DATASET RECORDS:
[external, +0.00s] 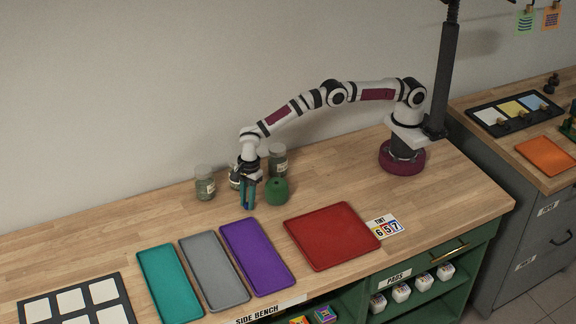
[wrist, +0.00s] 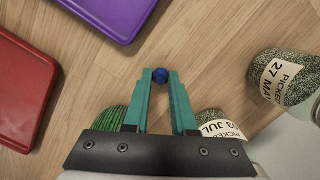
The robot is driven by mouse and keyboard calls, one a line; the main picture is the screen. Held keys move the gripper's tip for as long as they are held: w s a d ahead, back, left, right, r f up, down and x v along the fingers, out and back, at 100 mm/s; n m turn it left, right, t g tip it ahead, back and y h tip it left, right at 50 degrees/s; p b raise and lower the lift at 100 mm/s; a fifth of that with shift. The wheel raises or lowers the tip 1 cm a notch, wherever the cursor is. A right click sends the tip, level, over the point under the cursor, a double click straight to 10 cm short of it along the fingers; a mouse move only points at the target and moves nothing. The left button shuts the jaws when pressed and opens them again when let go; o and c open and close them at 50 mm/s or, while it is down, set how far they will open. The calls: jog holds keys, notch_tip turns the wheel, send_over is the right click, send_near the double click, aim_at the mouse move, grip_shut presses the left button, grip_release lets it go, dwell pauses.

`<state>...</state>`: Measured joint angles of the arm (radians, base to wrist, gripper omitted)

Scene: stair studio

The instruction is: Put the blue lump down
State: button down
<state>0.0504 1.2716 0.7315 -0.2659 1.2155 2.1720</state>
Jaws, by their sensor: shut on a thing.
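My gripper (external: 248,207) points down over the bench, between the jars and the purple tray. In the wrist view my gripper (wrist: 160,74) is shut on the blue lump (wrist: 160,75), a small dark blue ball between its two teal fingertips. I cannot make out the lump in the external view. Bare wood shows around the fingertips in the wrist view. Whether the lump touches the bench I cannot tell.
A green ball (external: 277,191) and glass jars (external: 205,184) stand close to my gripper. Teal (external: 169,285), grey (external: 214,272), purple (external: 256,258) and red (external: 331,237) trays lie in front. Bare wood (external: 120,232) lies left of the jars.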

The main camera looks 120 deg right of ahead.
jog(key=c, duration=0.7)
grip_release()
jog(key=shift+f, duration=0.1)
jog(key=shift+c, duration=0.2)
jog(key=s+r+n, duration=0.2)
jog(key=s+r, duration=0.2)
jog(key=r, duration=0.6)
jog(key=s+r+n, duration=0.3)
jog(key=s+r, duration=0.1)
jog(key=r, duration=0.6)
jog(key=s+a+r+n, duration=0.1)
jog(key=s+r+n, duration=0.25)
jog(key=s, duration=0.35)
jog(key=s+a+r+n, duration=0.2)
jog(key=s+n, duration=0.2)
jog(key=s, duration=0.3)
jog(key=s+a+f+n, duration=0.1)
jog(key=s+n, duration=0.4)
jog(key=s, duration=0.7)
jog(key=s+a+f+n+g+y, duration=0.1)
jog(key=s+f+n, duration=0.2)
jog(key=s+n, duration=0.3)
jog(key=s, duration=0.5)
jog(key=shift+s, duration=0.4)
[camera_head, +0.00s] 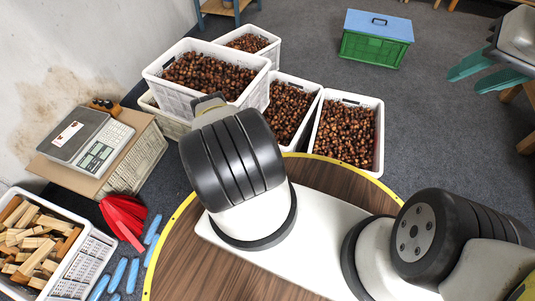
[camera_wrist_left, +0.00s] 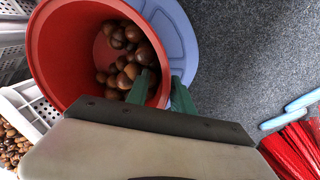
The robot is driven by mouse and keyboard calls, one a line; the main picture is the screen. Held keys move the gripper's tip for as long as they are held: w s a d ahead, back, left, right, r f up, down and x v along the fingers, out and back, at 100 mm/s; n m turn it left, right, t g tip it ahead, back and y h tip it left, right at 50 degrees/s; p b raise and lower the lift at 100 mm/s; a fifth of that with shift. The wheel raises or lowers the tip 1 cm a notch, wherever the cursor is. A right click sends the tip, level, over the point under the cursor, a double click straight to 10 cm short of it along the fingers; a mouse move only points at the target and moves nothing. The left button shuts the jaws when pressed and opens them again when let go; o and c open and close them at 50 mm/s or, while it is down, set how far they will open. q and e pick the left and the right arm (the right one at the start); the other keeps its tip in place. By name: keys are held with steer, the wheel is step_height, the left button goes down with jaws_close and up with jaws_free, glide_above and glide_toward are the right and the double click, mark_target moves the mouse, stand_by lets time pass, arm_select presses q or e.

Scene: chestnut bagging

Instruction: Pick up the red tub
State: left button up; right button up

TASK BRIEF:
Leaving aside the images, write out the entries above word for word.

ANSWER TO THIS EXERCISE:
[external, +0.00s] 
[wrist, +0.00s] 
The robot is driven by mouse and keyboard calls, one a line; the main picture is the screen. Held keys move the gripper's tip for as long as they are held: w s a d ahead, back, left, right, r f up, down and x v along the fingers, out and back, at 100 mm/s; n m turn it left, right, t g tip it ahead, back and y h tip it left, right at 50 degrees/s; p b raise and lower the lift at 100 mm/s; a fifth of that with shift. The wheel raises or lowers the tip 1 cm a notch, wherever the cursor is. A right click sends the tip, level, over the point under the cursor, a double click straight to 10 cm short of it along the fingers; a mouse move only points at the target and moves nothing. The left button shuts the jaws when pressed and opens them again when let go; o and c open and close them at 50 mm/s or, while it is down, set how far they will open. The calls: jog holds keys, notch_tip turns the wheel, send_over is the right click, send_near the double click, aim_at the mouse move, grip_shut presses the left button, grip_release lets it go, dwell pauses.

`<state>...</state>`: Measured joint angles of the arm (radians, base to wrist, gripper omitted)

Scene: stair studio

The instruction is: Put the blue lump down
State: button down
<state>0.0504 1.2716 0.7315 -0.2659 1.2155 2.1720</state>
Jaws, by their sensor: shut on a thing.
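My gripper (external: 248,207) points down over the bench, between the jars and the purple tray. In the wrist view my gripper (wrist: 160,74) is shut on the blue lump (wrist: 160,75), a small dark blue ball between its two teal fingertips. I cannot make out the lump in the external view. Bare wood shows around the fingertips in the wrist view. Whether the lump touches the bench I cannot tell.
A green ball (external: 277,191) and glass jars (external: 205,184) stand close to my gripper. Teal (external: 169,285), grey (external: 214,272), purple (external: 256,258) and red (external: 331,237) trays lie in front. Bare wood (external: 120,232) lies left of the jars.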

The main camera looks 120 deg right of ahead.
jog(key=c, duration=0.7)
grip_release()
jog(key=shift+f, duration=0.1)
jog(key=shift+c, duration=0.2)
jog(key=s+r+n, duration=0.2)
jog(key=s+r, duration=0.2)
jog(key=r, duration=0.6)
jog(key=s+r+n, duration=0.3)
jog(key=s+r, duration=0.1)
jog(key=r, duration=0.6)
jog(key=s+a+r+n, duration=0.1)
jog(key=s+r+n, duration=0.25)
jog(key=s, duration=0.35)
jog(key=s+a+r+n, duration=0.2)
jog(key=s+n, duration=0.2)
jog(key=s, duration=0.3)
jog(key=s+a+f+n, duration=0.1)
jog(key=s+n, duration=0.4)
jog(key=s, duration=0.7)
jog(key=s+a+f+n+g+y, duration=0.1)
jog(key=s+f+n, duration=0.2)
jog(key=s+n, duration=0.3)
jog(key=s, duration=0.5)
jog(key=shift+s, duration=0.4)
[camera_head, +0.00s] 
[camera_wrist_left, +0.00s] 
The robot is driven by mouse and keyboard calls, one a line; the main picture is the screen. Held keys move the gripper's tip for as long as they are held: w s a d ahead, back, left, right, r f up, down and x v along the fingers, out and back, at 100 mm/s; n m turn it left, right, t g tip it ahead, back and y h tip it left, right at 50 degrees/s; p b raise and lower the lift at 100 mm/s; a fifth of that with shift. The wheel raises or lowers the tip 1 cm a notch, wherever the cursor is. A right click sends the tip, level, over the point under the cursor, a double click straight to 10 cm short of it along the fingers; a mouse move only points at the target and moves nothing. The left button shuts the jaws when pressed and opens them again when let go; o and c open and close them at 50 mm/s or, while it is down, set how far they will open. q and e pick the left and the right arm (the right one at the start); the other keeps its tip in place. By name: keys are held with steer, the wheel is step_height, the left button goes down with jaws_close and up with jaws_free, glide_above and glide_toward are the right and the double click, mark_target moves the mouse, stand_by lets time pass, arm_select presses q or e.

Scene: chestnut bagging

Instruction: Pick up the red tub
State: left button up; right button up

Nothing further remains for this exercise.